(Collection entries)

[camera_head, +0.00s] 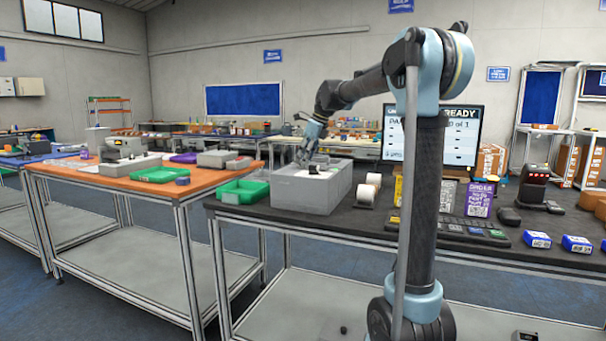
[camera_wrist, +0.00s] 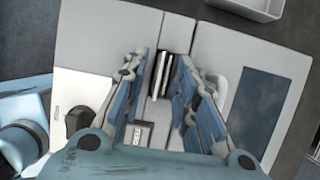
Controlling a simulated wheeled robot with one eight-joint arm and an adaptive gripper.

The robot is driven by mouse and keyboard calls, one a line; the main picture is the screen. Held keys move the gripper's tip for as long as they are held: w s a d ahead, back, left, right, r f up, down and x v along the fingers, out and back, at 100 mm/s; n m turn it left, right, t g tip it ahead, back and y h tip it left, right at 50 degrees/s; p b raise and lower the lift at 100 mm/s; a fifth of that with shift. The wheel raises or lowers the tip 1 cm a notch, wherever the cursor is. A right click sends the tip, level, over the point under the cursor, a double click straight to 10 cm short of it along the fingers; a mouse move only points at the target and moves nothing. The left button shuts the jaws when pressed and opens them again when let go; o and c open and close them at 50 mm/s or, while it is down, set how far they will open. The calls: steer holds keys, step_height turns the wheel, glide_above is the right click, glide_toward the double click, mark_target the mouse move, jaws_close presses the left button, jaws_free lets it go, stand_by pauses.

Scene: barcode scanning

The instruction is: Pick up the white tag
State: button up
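My gripper (camera_head: 307,152) points down over a grey box-shaped unit (camera_head: 300,193) on the dark table. In the wrist view my gripper (camera_wrist: 160,66) is open, its fingers apart on either side of a narrow dark slot. A thin white strip (camera_wrist: 161,72), which looks like the white tag seen edge-on, stands in that slot between the fingers. I cannot tell whether either finger touches it. A small white label with dark print (camera_wrist: 140,133) shows lower down, partly hidden by the gripper. In the head view the tag is too small to tell apart.
A green tray (camera_head: 243,191) sits left of the grey unit and white rolls (camera_head: 367,190) sit right of it. A monitor (camera_head: 462,136), a scanner (camera_head: 533,184) and small blue boxes (camera_head: 537,239) are further right. A dark blue panel (camera_wrist: 258,112) lies right of the fingers.

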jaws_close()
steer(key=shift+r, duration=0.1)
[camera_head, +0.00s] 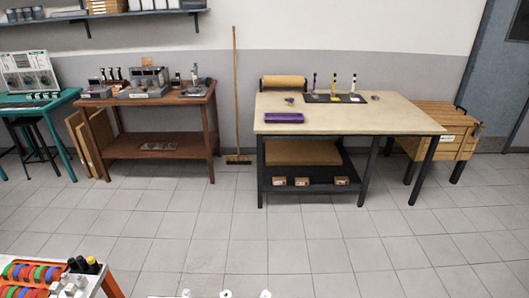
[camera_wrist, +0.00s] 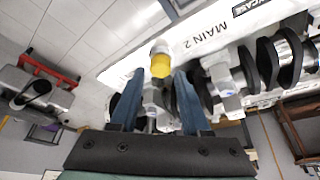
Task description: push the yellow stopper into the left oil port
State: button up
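The yellow stopper (camera_wrist: 160,63) shows in the wrist view, between and just past the tips of my gripper (camera_wrist: 159,76). My gripper's two blue fingers stand apart, with a narrow gap seen on each side of the stopper. A pale metal part (camera_wrist: 155,97) shows between the fingers below the stopper; I cannot tell whether the two are joined. I cannot make out the left oil port; the surface behind the stopper is partly hidden by it and the fingers. My gripper is not in the head view.
A white panel marked MAIN 2 (camera_wrist: 208,38) borders a row of black and metal crank parts (camera_wrist: 268,62) right of my fingers. In the head view, a bench with coloured rings (camera_head: 30,271) is at lower left. Grey floor (camera_head: 230,230) is open before the beige-topped table (camera_head: 350,120).

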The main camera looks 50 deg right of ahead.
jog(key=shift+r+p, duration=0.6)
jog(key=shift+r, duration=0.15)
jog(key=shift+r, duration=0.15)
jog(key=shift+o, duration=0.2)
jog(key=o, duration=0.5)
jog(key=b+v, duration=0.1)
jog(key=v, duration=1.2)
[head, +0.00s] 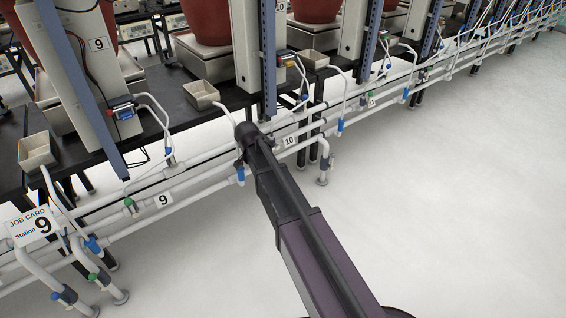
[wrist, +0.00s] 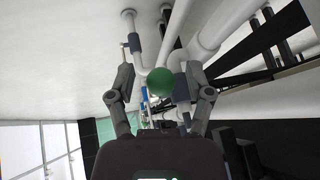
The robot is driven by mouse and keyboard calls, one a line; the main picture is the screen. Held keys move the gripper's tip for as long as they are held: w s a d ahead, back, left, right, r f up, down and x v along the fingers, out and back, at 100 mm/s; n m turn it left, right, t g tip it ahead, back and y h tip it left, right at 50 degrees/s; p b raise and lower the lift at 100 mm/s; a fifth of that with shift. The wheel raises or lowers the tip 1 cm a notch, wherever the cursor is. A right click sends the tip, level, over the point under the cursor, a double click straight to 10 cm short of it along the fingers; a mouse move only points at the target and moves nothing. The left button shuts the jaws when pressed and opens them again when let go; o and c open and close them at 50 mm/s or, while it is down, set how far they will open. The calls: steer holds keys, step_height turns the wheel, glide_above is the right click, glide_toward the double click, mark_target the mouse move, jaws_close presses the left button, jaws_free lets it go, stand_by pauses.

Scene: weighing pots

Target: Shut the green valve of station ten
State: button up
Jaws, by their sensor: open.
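The green valve knob (wrist: 160,82) shows in the wrist view as a round green ball in front of white pipes. My gripper (wrist: 162,62) is open, with one finger on each side of the knob in the picture. I cannot tell whether either finger touches it. In the head view my gripper (head: 245,132) is at the pipes just left of the station 10 label (head: 289,141). The arm covers that spot, so I cannot make out the valve clearly there.
White pipes (head: 200,180) run along the front of the bench. A blue-handled valve (head: 241,173) hangs close below my gripper. Station 9's green valve (head: 129,203) and its label (head: 163,199) are to the left. The pale floor (head: 450,200) at right is clear.

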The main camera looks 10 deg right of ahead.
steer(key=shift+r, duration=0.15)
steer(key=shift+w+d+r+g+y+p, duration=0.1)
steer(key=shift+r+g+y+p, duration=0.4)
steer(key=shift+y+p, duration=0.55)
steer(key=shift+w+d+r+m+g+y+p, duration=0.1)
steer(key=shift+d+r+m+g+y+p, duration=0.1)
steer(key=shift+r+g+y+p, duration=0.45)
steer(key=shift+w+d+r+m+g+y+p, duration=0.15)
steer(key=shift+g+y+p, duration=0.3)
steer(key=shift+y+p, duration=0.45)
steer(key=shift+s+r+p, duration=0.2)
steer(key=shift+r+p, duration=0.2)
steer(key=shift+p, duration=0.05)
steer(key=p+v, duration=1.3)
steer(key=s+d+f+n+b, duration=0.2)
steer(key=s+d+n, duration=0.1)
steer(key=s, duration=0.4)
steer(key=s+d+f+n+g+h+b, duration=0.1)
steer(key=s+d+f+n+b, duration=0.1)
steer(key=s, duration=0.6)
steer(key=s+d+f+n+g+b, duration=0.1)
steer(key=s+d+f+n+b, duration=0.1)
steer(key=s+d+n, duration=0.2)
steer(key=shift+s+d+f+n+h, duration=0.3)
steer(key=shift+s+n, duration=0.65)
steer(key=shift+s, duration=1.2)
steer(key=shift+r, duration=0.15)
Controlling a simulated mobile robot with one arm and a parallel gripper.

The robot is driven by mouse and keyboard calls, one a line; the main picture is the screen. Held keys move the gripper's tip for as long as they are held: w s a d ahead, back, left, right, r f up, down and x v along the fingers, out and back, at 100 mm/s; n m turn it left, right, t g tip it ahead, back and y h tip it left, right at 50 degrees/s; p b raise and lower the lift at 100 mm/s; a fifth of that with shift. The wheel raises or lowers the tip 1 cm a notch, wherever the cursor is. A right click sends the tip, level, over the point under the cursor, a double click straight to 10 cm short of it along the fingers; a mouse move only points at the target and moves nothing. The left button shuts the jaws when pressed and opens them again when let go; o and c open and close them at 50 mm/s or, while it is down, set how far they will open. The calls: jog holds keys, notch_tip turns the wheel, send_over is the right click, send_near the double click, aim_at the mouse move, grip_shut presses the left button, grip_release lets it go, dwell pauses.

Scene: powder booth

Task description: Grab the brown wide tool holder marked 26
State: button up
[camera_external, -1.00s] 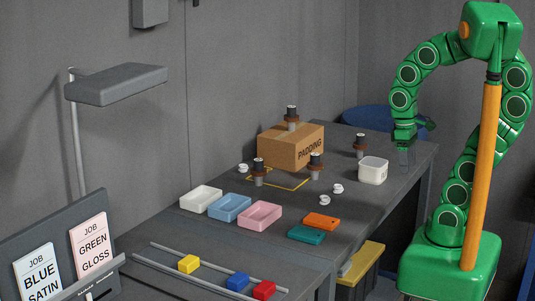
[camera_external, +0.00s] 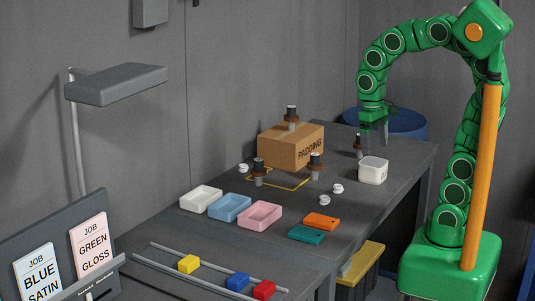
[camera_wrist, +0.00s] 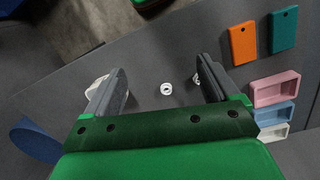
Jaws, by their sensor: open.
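Several dark-topped tool holders with brown collars and grey shanks are in the external view. One holder (camera_external: 259,171) stands at the left of the table, another (camera_external: 315,166) stands right of the cardboard box, and a third (camera_external: 291,117) is on top of the box. My gripper (camera_external: 375,140) is open and empty, pointing down close to the back-right holder. In the wrist view, my gripper (camera_wrist: 160,88) shows no holder between its fingers.
The box marked PADDING (camera_external: 301,147) stands beside a yellow outline. A white container (camera_external: 373,171) is in front of my gripper. Small white pieces (camera_external: 338,188), trays (camera_external: 260,215) and orange and teal plates (camera_external: 306,235) occupy the nearer table.

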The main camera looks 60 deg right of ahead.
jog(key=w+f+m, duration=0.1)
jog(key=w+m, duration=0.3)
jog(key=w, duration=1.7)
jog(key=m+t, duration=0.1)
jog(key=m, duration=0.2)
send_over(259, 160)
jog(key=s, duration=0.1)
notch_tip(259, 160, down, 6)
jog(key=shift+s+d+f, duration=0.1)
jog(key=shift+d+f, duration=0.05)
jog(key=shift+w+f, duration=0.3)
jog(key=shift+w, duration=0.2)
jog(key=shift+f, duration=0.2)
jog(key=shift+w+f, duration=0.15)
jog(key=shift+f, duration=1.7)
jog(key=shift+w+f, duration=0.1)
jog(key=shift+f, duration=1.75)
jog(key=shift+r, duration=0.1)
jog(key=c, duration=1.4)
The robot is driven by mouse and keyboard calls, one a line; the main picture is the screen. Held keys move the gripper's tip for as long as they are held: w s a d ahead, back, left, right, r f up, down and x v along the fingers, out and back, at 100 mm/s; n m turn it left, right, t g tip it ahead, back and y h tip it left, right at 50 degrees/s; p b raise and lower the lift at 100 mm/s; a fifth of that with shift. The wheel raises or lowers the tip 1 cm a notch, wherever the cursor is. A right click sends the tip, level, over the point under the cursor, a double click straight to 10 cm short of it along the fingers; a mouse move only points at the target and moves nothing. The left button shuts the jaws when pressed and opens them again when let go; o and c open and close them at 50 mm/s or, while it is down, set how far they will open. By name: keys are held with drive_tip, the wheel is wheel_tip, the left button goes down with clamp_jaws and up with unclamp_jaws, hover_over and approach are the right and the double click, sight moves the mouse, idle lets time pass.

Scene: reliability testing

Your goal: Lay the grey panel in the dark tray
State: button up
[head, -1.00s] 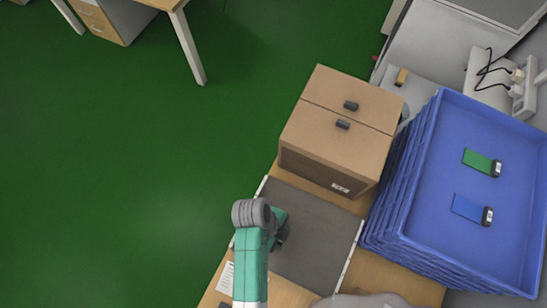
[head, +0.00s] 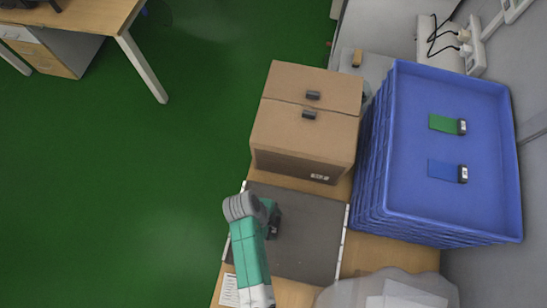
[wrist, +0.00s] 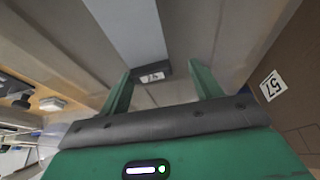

GIVEN EXERCISE:
From the data, list each line in which the string "Scene" appears.

CORRECT RESULT:
Scene: barcode scanning
Scene: weighing pots
Scene: powder booth
Scene: reliability testing

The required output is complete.